Just writing that subject line made my head spin a bit. After five years on the job market, fall without letters to request, job lists to study and applications to send out feels odd. Wonderful of course, but odd. I hadn’t realized it, but being on the job market had become part of my identity.
What else is strange? Not telling people I’m an adjunct lecturer, something I thought about today as I revised an article where I identified as an “adjunct instructor.” Likewise, it’s only been a few weeks since I took my Loyola Marymount faculty ID out of my wallet. My car still has a parking permit for West LA Community College on its windshield.
I think this strange feeling of not entirely believing I’m an assistant professor now is partly due to how long I adjuncted and partly due to my having been hired at a place where my status was “part time temporary” for two years.
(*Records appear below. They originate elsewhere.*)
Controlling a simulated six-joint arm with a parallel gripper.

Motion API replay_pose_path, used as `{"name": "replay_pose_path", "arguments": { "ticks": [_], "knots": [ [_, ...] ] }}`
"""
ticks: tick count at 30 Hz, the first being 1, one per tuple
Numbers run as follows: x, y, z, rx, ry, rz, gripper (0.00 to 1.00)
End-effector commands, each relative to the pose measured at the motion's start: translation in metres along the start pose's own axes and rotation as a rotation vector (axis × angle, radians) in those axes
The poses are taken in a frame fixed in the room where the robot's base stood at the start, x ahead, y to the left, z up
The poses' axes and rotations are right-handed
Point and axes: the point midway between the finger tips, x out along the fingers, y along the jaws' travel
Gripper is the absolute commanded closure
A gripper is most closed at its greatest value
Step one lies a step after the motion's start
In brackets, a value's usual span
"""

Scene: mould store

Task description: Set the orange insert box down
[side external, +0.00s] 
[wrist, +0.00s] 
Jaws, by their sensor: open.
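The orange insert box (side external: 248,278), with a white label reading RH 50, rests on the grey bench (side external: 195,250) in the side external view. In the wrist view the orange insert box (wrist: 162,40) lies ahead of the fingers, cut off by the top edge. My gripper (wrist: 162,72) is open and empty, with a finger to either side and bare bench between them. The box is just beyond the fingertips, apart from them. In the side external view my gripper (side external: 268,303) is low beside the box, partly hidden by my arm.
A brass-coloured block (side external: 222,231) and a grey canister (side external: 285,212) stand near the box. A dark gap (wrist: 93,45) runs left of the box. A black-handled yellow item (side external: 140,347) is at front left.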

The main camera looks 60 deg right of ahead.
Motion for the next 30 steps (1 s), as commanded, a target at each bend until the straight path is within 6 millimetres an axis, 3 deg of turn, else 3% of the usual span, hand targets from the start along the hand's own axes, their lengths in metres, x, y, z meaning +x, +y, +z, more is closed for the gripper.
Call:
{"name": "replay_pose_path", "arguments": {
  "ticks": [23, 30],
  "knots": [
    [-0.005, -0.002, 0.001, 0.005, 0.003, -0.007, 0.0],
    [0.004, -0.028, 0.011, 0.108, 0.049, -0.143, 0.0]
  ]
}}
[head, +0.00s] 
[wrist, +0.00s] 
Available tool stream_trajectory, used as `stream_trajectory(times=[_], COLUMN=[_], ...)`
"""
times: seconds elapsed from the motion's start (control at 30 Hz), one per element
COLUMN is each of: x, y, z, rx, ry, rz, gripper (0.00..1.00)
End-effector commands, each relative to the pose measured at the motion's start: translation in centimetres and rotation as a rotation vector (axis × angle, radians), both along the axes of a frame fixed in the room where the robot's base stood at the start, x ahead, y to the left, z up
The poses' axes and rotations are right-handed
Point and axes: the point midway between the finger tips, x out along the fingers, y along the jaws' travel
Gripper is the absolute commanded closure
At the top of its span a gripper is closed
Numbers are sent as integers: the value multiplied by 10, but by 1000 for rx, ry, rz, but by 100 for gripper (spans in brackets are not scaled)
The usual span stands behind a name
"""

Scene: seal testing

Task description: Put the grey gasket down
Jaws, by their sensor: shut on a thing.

For years I’ve told myself and my family that being hired into a tenure track job would mean relocating, that my partner and I would be moving. But here we are, in the same Santa Monica apartment we lived in when I was a graduate student, thanking the gods for rent control. In addition, I worked in my program coordinator job at CSUDH until the Tuesday of my first week in the new gig. That crashing sound, I think, is me changing gears.
I’m almost moved into my office now. Just need to hang some pictures and for the bookcase to get fastened to the wall (earthquakes) so I can load my books into it. To some degree I’ve “decorated,” that is, brought stuff from home, to every workspace I’ve ever occupied, however short the time I was going to work in it. But as I moved stuff into the new office I thought — this space is as close to permanent as any workspace can be. I definitely made sure the carpet got cleaned before my desk (a huge mid-century wooden one that I think has been on the campus since it opened) got moved in.
People ask me if I feel differently about the campus. I think l look at them a bit baffled. I do feel different, but am not sure how. My students are the same and treat me the same (I doubt they know the difference) except they know I’m full time now. I had no understanding of what “tenured,” “tenure track” or any other faculty category meant when I was an undergraduate. I think the most I knew was that TAs were graduate students. If I feel differently about the students now, it’s because I know I have to learn everything I can about the department and the campus so I can advise them. This semester I’m not advising students on course selection and what they need to take to graduate, but I will next semester when the two tenured people in my department will be away, one on a Fulbright and the other on sabbatical.
My first RTP (Retention, Tenure and Promotion) submission is due in January. It’s basically a five page plan on how I intend to spend the next five years, what my research plans are and so on. This is the first time since I started graduate school where I could look more than a year into the future and imagine I could see what I would be doing the following year and where I would be doing it.
I don’t have any category on this blog where this post fits.